▸ EXERCISE REQUIREMENTS
Below are some records; return each one exactly.

▸ RECORDS TO USE
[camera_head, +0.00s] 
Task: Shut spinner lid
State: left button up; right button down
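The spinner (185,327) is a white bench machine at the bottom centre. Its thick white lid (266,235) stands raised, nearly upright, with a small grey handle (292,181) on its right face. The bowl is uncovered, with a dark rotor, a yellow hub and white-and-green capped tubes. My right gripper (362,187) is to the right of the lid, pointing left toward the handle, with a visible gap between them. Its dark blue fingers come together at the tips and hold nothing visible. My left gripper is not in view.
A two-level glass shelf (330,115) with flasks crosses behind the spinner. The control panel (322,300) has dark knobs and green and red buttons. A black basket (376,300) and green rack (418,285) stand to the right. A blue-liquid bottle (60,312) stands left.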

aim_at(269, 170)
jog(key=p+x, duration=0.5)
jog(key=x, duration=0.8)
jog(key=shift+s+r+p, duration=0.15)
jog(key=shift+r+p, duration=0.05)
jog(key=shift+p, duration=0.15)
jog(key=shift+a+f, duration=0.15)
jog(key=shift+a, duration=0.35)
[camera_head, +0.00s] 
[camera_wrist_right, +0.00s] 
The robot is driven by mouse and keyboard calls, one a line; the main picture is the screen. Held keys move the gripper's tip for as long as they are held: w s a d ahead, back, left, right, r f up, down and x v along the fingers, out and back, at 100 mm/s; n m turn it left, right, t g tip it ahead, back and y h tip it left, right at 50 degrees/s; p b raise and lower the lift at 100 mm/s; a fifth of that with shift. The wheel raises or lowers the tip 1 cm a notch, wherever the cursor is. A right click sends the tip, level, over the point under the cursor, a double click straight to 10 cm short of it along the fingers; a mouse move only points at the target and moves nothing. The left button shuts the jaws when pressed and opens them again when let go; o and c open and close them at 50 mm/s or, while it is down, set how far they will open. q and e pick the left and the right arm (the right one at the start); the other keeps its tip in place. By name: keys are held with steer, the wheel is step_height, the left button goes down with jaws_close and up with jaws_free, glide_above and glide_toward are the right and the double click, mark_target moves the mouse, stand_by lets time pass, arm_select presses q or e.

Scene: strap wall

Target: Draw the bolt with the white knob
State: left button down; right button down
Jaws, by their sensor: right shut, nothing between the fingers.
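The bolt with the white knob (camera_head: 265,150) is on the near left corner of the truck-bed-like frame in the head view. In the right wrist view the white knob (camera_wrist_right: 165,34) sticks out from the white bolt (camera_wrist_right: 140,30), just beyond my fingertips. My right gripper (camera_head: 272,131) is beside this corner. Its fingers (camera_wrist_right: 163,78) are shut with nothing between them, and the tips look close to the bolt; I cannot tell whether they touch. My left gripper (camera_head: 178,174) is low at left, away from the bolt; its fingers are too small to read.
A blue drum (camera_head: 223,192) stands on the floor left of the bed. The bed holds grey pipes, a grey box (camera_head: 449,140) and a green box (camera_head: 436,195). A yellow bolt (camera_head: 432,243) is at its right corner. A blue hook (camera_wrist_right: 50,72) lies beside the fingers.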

▸ SOLUTION BELOW
[camera_head, +0.00s] 
Task: Shut spinner lid
State: left button up; right button down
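The spinner (185,327) is a white bench machine at the bottom centre. Its thick white lid (266,235) stands raised, nearly upright, with a small grey handle (292,181) on its right face. The bowl is uncovered, with a dark rotor, a yellow hub and white-and-green capped tubes. My right gripper (362,187) is to the right of the lid, pointing left toward the handle, with a visible gap between them. Its dark blue fingers come together at the tips and hold nothing visible. My left gripper is not in view.
A two-level glass shelf (330,115) with flasks crosses behind the spinner. The control panel (322,300) has dark knobs and green and red buttons. A black basket (376,300) and green rack (418,285) stand to the right. A blue-liquid bottle (60,312) stands left.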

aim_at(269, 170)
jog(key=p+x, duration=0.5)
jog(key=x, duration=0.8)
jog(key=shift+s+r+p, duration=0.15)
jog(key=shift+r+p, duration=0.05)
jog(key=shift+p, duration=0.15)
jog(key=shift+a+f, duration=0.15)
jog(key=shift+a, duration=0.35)
[camera_head, +0.00s] 
[camera_wrist_right, +0.00s] 
The robot is driven by mouse and keyboard calls, one a line; the main picture is the screen. Held keys move the gripper's tip for as long as they are held: w s a d ahead, back, left, right, r f up, down and x v along the fingers, out and back, at 100 mm/s; n m turn it left, right, t g tip it ahead, back and y h tip it left, right at 50 degrees/s; p b raise and lower the lift at 100 mm/s; a fifth of that with shift. The wheel raises or lowers the tip 1 cm a notch, wherever the cursor is. A right click sends the tip, level, over the point under the cursor, a double click straight to 10 cm short of it along the fingers; a mouse move only points at the target and moves nothing. The left button shuts the jaws when pressed and opens them again when let go; o and c open and close them at 50 mm/s or, while it is down, set how far they will open. q and e pick the left and the right arm (the right one at the start); the other keeps its tip in place. By name: keys are held with steer, the wheel is step_height, the left button goes down with jaws_close and up with jaws_free, glide_above and glide_toward are the right and the double click, mark_target moves the mouse, stand_by lets time pass, arm_select presses q or e.

Scene: strap wall

Target: Draw the bolt with the white knob
State: left button down; right button down
Jaws, by their sensor: right shut, nothing between the fingers.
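The bolt with the white knob (camera_head: 265,150) is on the near left corner of the truck-bed-like frame in the head view. In the right wrist view the white knob (camera_wrist_right: 165,34) sticks out from the white bolt (camera_wrist_right: 140,30), just beyond my fingertips. My right gripper (camera_head: 272,131) is beside this corner. Its fingers (camera_wrist_right: 163,78) are shut with nothing between them, and the tips look close to the bolt; I cannot tell whether they touch. My left gripper (camera_head: 178,174) is low at left, away from the bolt; its fingers are too small to read.
A blue drum (camera_head: 223,192) stands on the floor left of the bed. The bed holds grey pipes, a grey box (camera_head: 449,140) and a green box (camera_head: 436,195). A yellow bolt (camera_head: 432,243) is at its right corner. A blue hook (camera_wrist_right: 50,72) lies beside the fingers.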

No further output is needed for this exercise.